- **EXTRACTED RECORDS**
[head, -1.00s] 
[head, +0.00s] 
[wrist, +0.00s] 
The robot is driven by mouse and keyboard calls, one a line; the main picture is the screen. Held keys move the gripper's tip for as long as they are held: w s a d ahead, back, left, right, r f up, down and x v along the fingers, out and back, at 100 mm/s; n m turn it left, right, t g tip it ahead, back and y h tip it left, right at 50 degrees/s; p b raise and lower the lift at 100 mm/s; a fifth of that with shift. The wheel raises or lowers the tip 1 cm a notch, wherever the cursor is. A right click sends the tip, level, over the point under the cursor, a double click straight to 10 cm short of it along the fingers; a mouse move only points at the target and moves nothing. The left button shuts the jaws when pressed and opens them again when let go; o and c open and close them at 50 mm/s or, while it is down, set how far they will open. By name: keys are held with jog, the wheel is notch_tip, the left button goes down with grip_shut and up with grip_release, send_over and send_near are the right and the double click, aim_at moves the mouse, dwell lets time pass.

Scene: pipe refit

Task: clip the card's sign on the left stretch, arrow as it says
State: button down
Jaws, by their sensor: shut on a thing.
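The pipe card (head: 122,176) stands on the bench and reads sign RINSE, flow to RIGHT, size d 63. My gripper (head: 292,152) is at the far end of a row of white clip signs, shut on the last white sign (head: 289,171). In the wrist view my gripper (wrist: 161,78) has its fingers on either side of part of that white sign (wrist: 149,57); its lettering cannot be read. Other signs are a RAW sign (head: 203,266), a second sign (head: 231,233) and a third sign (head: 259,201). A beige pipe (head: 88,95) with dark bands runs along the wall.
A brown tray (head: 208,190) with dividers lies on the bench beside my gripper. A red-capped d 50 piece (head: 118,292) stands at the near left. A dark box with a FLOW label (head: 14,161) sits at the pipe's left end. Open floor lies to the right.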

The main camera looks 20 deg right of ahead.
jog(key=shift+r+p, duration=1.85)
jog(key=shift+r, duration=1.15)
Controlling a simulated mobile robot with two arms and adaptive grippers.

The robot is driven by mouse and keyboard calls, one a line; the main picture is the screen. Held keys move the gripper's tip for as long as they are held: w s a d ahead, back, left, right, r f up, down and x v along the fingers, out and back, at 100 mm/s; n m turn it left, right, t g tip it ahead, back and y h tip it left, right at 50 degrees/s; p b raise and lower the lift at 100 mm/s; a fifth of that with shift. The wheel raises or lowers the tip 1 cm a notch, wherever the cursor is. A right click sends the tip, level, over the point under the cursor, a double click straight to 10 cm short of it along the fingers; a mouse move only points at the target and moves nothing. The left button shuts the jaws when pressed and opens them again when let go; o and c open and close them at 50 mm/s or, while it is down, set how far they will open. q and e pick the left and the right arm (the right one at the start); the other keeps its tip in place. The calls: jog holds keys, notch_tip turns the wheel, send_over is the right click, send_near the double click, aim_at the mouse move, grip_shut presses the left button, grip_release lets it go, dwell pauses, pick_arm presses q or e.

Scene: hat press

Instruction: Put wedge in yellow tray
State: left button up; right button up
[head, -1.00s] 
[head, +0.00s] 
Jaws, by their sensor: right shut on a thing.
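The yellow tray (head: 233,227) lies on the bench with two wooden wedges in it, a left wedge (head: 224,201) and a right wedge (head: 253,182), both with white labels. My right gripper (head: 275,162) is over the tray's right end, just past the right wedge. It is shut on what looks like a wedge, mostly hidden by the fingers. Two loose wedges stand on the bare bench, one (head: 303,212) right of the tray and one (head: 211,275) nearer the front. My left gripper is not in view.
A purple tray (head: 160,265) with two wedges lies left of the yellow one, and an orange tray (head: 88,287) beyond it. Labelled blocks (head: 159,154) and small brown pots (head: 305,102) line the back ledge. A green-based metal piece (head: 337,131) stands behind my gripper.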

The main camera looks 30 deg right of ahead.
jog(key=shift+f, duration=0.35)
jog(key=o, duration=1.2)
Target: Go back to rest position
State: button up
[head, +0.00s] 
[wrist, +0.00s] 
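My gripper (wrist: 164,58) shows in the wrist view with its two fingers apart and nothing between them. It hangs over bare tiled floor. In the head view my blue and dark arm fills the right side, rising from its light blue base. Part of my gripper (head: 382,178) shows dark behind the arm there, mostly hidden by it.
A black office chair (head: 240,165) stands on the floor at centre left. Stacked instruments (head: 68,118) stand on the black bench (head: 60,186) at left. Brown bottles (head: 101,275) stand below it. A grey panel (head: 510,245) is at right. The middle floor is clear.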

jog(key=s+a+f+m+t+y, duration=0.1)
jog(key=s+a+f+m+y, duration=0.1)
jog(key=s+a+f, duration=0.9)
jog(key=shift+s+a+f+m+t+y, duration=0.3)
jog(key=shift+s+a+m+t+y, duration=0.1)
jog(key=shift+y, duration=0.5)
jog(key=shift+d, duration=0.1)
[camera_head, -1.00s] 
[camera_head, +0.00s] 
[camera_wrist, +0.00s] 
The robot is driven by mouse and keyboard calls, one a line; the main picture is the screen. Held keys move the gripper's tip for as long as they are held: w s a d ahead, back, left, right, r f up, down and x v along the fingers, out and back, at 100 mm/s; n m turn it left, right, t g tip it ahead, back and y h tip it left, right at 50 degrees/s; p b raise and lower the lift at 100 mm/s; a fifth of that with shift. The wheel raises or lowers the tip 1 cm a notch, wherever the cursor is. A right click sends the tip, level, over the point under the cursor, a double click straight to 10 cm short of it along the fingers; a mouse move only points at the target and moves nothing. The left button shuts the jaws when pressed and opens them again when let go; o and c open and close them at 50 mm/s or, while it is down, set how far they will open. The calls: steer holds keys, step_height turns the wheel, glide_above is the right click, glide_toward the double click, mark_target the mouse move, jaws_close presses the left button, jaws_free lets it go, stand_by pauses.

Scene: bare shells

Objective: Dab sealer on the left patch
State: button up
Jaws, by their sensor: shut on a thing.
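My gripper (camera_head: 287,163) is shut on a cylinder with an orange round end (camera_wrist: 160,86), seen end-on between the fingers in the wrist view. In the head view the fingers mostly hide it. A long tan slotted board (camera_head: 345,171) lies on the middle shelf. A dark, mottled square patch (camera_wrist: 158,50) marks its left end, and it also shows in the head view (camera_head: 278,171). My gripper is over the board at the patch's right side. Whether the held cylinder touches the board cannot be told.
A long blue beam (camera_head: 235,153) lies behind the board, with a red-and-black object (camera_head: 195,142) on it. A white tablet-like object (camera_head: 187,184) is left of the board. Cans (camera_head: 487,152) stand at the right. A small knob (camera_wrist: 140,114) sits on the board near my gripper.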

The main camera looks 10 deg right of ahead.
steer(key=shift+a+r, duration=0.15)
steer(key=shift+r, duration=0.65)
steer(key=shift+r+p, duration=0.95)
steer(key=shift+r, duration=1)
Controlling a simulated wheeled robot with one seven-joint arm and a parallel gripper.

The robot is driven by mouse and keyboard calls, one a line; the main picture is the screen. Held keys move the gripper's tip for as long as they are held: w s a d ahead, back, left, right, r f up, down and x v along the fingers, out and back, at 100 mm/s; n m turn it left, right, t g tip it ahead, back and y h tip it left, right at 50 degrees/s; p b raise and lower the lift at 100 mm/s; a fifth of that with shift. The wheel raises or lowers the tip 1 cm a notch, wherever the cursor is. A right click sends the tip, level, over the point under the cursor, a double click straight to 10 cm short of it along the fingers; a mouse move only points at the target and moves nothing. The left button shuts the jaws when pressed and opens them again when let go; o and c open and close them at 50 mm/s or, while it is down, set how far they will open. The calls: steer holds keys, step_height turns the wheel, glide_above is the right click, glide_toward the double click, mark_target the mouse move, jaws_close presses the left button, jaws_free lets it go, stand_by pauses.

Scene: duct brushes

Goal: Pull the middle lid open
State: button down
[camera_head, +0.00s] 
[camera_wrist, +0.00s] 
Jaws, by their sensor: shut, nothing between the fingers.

- **GIVEN TASK**
Write out every record, exactly as written.

- **SOLUTION TO THIS PROBLEM**
[head, -1.00s] 
[head, +0.00s] 
[wrist, +0.00s] 
The robot is driven by mouse and keyboard calls, one a line; the main picture is the screen. Held keys move the gripper's tip for as long as they are held: w s a d ahead, back, left, right, r f up, down and x v along the fingers, out and back, at 100 mm/s; n m turn it left, right, t g tip it ahead, back and y h tip it left, right at 50 degrees/s; p b raise and lower the lift at 100 mm/s; a fifth of that with shift. The wheel raises or lowers the tip 1 cm a notch, wherever the cursor is. A right click sends the tip, level, over the point under the cursor, a double click straight to 10 cm short of it along the fingers; a mouse move only points at the target and moves nothing. The left button shuts the jaws when pressed and opens them again when let go; o and c open and close them at 50 mm/s or, while it is down, set how far they will open. By name: keys are held with jog, the wheel is notch_tip, the left button goes down with grip_shut and up with grip_release, send_over and send_near are the right and the double click, aim_at moves the mouse, dwell lets time pass.

Scene: pipe refit

Task: clip the card's sign on the left stretch, arrow as it says
State: button down
Jaws, by their sensor: shut on a thing.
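The pipe card (head: 122,176) stands on the bench and reads sign RINSE, flow to RIGHT, size d 63. My gripper (head: 292,152) is at the far end of a row of white clip signs, shut on the last white sign (head: 289,171). In the wrist view my gripper (wrist: 161,78) has its fingers on either side of part of that white sign (wrist: 149,57); its lettering cannot be read. Other signs are a RAW sign (head: 203,266), a second sign (head: 231,233) and a third sign (head: 259,201). A beige pipe (head: 88,95) with dark bands runs along the wall.
A brown tray (head: 208,190) with dividers lies on the bench beside my gripper. A red-capped d 50 piece (head: 118,292) stands at the near left. A dark box with a FLOW label (head: 14,161) sits at the pipe's left end. Open floor lies to the right.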

The main camera looks 20 deg right of ahead.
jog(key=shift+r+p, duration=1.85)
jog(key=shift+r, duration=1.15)
Controlling a simulated mobile robot with two arms and adaptive grippers.

The robot is driven by mouse and keyboard calls, one a line; the main picture is the screen. Held keys move the gripper's tip for as long as they are held: w s a d ahead, back, left, right, r f up, down and x v along the fingers, out and back, at 100 mm/s; n m turn it left, right, t g tip it ahead, back and y h tip it left, right at 50 degrees/s; p b raise and lower the lift at 100 mm/s; a fifth of that with shift. The wheel raises or lowers the tip 1 cm a notch, wherever the cursor is. A right click sends the tip, level, over the point under the cursor, a double click straight to 10 cm short of it along the fingers; a mouse move only points at the target and moves nothing. The left button shuts the jaws when pressed and opens them again when let go; o and c open and close them at 50 mm/s or, while it is down, set how far they will open. q and e pick the left and the right arm (the right one at the start); the other keeps its tip in place. The calls: jog holds keys, notch_tip turns the wheel, send_over is the right click, send_near the double click, aim_at the mouse move, grip_shut presses the left button, grip_release lets it go, dwell pauses, pick_arm presses q or e.

Scene: hat press

Instruction: Put wedge in yellow tray
State: left button up; right button up
[head, -1.00s] 
[head, +0.00s] 
Jaws, by their sensor: right shut on a thing.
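The yellow tray (head: 233,227) lies on the bench with two wooden wedges in it, a left wedge (head: 224,201) and a right wedge (head: 253,182), both with white labels. My right gripper (head: 275,162) is over the tray's right end, just past the right wedge. It is shut on what looks like a wedge, mostly hidden by the fingers. Two loose wedges stand on the bare bench, one (head: 303,212) right of the tray and one (head: 211,275) nearer the front. My left gripper is not in view.
A purple tray (head: 160,265) with two wedges lies left of the yellow one, and an orange tray (head: 88,287) beyond it. Labelled blocks (head: 159,154) and small brown pots (head: 305,102) line the back ledge. A green-based metal piece (head: 337,131) stands behind my gripper.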

The main camera looks 30 deg right of ahead.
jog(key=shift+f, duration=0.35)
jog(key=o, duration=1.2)
Target: Go back to rest position
State: button up
[head, +0.00s] 
[wrist, +0.00s] 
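My gripper (wrist: 164,58) shows in the wrist view with its two fingers apart and nothing between them. It hangs over bare tiled floor. In the head view my blue and dark arm fills the right side, rising from its light blue base. Part of my gripper (head: 382,178) shows dark behind the arm there, mostly hidden by it.
A black office chair (head: 240,165) stands on the floor at centre left. Stacked instruments (head: 68,118) stand on the black bench (head: 60,186) at left. Brown bottles (head: 101,275) stand below it. A grey panel (head: 510,245) is at right. The middle floor is clear.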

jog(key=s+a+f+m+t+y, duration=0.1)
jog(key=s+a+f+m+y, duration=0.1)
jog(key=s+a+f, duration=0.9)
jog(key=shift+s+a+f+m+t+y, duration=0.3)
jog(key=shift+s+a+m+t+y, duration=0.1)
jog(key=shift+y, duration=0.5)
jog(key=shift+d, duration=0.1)
[camera_head, -1.00s] 
[camera_head, +0.00s] 
[camera_wrist, +0.00s] 
The robot is driven by mouse and keyboard calls, one a line; the main picture is the screen. Held keys move the gripper's tip for as long as they are held: w s a d ahead, back, left, right, r f up, down and x v along the fingers, out and back, at 100 mm/s; n m turn it left, right, t g tip it ahead, back and y h tip it left, right at 50 degrees/s; p b raise and lower the lift at 100 mm/s; a fifth of that with shift. The wheel raises or lowers the tip 1 cm a notch, wherever the cursor is. A right click sends the tip, level, over the point under the cursor, a double click straight to 10 cm short of it along the fingers; a mouse move only points at the target and moves nothing. The left button shuts the jaws when pressed and opens them again when let go; o and c open and close them at 50 mm/s or, while it is down, set how far they will open. The calls: steer holds keys, step_height turns the wheel, glide_above is the right click, glide_toward the double click, mark_target the mouse move, jaws_close presses the left button, jaws_free lets it go, stand_by pauses.

Scene: bare shells

Objective: Dab sealer on the left patch
State: button up
Jaws, by their sensor: shut on a thing.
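My gripper (camera_head: 287,163) is shut on a cylinder with an orange round end (camera_wrist: 160,86), seen end-on between the fingers in the wrist view. In the head view the fingers mostly hide it. A long tan slotted board (camera_head: 345,171) lies on the middle shelf. A dark, mottled square patch (camera_wrist: 158,50) marks its left end, and it also shows in the head view (camera_head: 278,171). My gripper is over the board at the patch's right side. Whether the held cylinder touches the board cannot be told.
A long blue beam (camera_head: 235,153) lies behind the board, with a red-and-black object (camera_head: 195,142) on it. A white tablet-like object (camera_head: 187,184) is left of the board. Cans (camera_head: 487,152) stand at the right. A small knob (camera_wrist: 140,114) sits on the board near my gripper.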

The main camera looks 10 deg right of ahead.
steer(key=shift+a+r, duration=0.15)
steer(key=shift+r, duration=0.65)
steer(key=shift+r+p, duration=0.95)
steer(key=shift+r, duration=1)
Controlling a simulated wheeled robot with one seven-joint arm and a parallel gripper.

The robot is driven by mouse and keyboard calls, one a line; the main picture is the screen. Held keys move the gripper's tip for as long as they are held: w s a d ahead, back, left, right, r f up, down and x v along the fingers, out and back, at 100 mm/s; n m turn it left, right, t g tip it ahead, back and y h tip it left, right at 50 degrees/s; p b raise and lower the lift at 100 mm/s; a fifth of that with shift. The wheel raises or lowers the tip 1 cm a notch, wherever the cursor is. A right click sends the tip, level, over the point under the cursor, a double click straight to 10 cm short of it along the fingers; a mouse move only points at the target and moves nothing. The left button shuts the jaws when pressed and opens them again when let go; o and c open and close them at 50 mm/s or, while it is down, set how far they will open. The calls: steer holds keys, step_height turns the wheel, glide_above is the right click, glide_toward the double click, mark_target the mouse move, jaws_close presses the left button, jaws_free lets it go, stand_by pauses.

Scene: duct brushes

Goal: Pull the middle lid open
State: button down
[camera_head, +0.00s] 
[camera_wrist, +0.00s] 
Jaws, by their sensor: shut, nothing between the fingers.

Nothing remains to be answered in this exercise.